The protesters next generally challenge the price evaluation, contending
that the agency failed to adequately assess the reasonableness and realism
of the proposed patron savings percentages and unit prices as required by
the RFP. We disagree. First, to the extent the protesters contend that the
agency's review of offerors' proposed patron savings was improperly based
on commissary prices rather than commercial supermarket prices, the
protesters are mistaken. The record demonstrates that the prices provided
by the commissaries for the market basket price analysis were obtained
from local commercial supermarkets, in accordance with the solicitation's
provisions.[4] See Agency Decision Summary, Oct. 4, 2006, at 4.
Second, to the extent the protesters allege that the agency failed to
perform the price analysis required by the RFP to assess the
reasonableness and realism of the proposed prices, our review of the
record supports the sufficiency of the agency's review. In accordance with
generally accepted price analysis procedures, the agency compared the
prices received to each other and to the government estimate. See FAR
sect. 15.404-1(b). The RFP did not specify any further price review,
except to generally assess the offerors' understanding of the application
of the patron savings percentage and to confirm that like items were
priced by the offerors.[5] For the latter review, the agency compared each
offeror's proposed patron savings percentage to the proposed prices to
confirm the use of a similar base of items, as well as the offeror's
understanding of the savings percentage. Variation among the offerors'
overall pricing was expected, since produce pricing can vary substantially
not only due to seasonal factors, but also the level of supply and demand
for the item in a region or at a store location, even on a daily basis.
Accordingly, while there were differences in the firms' prices, this was
considered simply to reflect a spread of reasonable prices among the
offerors. Similarly, while the protesters generally assert that the agency
failed to perform a price realism review, again, the solicitation required
only an assessment of realism in terms of the offeror's understanding of
the application of the patron savings percentage and that like items were
offered by the different firms. Neither protester provides any evidence to
suggest that the agency's review of the firms' application of the patron
savings percentage was flawed in any way, or that the variance in prices
indicates use of dissimilar items for pricing purposes.
OK Produce also generally challenges the agency's determination that the
technical superiority of the Coast Produce proposal was worth the price
premium associated with it.[6] The agency's source selection decision
includes a list of technical advantages in the awardee's proposal that
were found to warrant the slight price premium associated with the
proposal in terms of its slightly lower patron savings percentage.
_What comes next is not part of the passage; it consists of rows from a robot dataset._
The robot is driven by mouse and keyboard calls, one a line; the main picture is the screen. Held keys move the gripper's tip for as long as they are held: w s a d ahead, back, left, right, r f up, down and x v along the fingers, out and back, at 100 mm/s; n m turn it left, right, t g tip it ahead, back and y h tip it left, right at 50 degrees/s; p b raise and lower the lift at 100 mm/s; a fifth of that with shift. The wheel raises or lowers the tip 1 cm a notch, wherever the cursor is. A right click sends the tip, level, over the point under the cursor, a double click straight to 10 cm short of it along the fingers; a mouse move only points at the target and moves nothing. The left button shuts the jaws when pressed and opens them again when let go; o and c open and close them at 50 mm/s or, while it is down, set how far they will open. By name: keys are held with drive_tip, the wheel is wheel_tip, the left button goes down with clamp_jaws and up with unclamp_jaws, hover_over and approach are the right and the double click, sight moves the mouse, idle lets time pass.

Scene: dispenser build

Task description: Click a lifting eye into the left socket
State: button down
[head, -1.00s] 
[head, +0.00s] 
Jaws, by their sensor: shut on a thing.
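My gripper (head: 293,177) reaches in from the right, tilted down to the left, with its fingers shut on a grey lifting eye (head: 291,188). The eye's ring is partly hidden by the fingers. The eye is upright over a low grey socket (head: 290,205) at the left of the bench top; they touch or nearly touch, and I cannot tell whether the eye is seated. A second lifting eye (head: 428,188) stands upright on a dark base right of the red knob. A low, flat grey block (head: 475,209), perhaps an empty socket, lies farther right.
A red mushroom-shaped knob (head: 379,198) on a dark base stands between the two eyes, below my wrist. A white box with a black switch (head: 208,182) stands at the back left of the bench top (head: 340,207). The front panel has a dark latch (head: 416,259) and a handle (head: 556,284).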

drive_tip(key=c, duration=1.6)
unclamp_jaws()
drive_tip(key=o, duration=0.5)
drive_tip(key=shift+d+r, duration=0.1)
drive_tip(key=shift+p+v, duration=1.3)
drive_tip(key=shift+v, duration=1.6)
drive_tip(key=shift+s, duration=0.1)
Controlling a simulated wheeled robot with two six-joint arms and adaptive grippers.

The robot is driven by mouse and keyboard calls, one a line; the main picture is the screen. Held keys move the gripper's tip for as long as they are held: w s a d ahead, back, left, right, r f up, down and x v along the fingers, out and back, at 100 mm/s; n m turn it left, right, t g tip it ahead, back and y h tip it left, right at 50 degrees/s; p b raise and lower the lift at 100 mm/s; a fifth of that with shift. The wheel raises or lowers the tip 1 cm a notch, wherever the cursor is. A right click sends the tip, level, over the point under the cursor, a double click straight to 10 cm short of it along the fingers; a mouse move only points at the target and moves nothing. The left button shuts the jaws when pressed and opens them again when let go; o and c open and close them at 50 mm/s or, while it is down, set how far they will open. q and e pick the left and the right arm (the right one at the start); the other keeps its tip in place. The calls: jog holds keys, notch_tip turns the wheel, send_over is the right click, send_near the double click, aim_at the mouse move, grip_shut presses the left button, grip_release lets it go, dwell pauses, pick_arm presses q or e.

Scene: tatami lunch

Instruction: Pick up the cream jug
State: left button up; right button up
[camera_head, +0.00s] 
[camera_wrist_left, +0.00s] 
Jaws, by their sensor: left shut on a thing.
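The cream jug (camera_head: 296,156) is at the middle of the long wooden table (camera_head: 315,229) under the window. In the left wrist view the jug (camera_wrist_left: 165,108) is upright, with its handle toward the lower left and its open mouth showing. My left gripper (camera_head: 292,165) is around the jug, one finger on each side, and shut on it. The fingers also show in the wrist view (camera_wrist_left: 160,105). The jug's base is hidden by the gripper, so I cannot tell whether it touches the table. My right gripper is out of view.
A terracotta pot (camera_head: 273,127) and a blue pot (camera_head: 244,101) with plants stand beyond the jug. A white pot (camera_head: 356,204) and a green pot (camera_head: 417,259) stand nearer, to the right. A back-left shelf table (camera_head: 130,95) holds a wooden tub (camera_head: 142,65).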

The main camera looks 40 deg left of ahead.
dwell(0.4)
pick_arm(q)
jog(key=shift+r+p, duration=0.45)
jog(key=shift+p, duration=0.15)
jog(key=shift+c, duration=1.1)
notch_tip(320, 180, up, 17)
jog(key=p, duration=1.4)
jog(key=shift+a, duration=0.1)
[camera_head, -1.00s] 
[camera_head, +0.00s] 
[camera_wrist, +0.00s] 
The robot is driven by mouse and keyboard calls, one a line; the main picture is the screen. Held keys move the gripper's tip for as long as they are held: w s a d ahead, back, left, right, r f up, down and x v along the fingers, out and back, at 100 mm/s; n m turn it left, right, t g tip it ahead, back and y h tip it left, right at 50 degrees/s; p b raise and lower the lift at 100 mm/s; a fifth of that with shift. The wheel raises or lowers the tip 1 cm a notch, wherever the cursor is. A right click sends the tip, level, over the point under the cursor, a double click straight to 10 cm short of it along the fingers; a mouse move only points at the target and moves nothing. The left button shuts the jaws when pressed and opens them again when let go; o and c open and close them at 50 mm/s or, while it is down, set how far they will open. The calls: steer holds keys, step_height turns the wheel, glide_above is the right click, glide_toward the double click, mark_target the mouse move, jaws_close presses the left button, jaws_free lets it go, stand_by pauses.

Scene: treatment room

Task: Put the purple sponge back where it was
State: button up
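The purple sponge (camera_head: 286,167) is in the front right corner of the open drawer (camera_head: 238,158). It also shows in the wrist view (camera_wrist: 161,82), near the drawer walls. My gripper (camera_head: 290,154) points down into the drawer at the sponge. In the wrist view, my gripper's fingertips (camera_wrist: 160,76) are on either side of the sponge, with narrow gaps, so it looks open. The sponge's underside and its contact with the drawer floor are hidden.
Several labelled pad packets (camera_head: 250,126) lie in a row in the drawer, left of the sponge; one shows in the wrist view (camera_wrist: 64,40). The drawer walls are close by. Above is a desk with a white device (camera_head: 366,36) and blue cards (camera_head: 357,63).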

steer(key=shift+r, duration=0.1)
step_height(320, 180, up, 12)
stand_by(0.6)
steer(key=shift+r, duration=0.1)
The
protesters have not persuasively challenged the reasonableness of the
agency's findings in this regard. For example, the Coast Produce team
currently provides produce to 32 of the 35 commissaries listed in the RFP,
and the agency reasonably regarded this as an advantage in the firm's
proposal, in terms of the commissaries' familiarity with the firm's
automated ordering system and the firm's familiarity with commissary
security and delivery procedures, staff, and the needs of its customers.
Given the reasonableness of the agency's conclusion that the awardee's
proposal offered additional value, we see no basis to question the
trade-off determination, especially since the awardee's technically
superior proposal offers only a slightly lower patron savings percentage.
Lastly, the protesters contend that the awardee obtained an unfair
competitive advantage by hiring a consultant who is a former DeCA
employee. Prior to his December 2005 retirement, the consultant served as
the produce category manager responsible for store support and
merchandising produce, he was a spokesperson for the agency at two
industry roundtables held to solicit industry suggestions on the use of
commercial business practices at the commissaries, and he served as an
evaluator reviewing two technical proposals (but not price proposals)
submitted for a follow-on contract to a short-term test contract awarded
for the provision of produce to the Area 1 commissaries.[7]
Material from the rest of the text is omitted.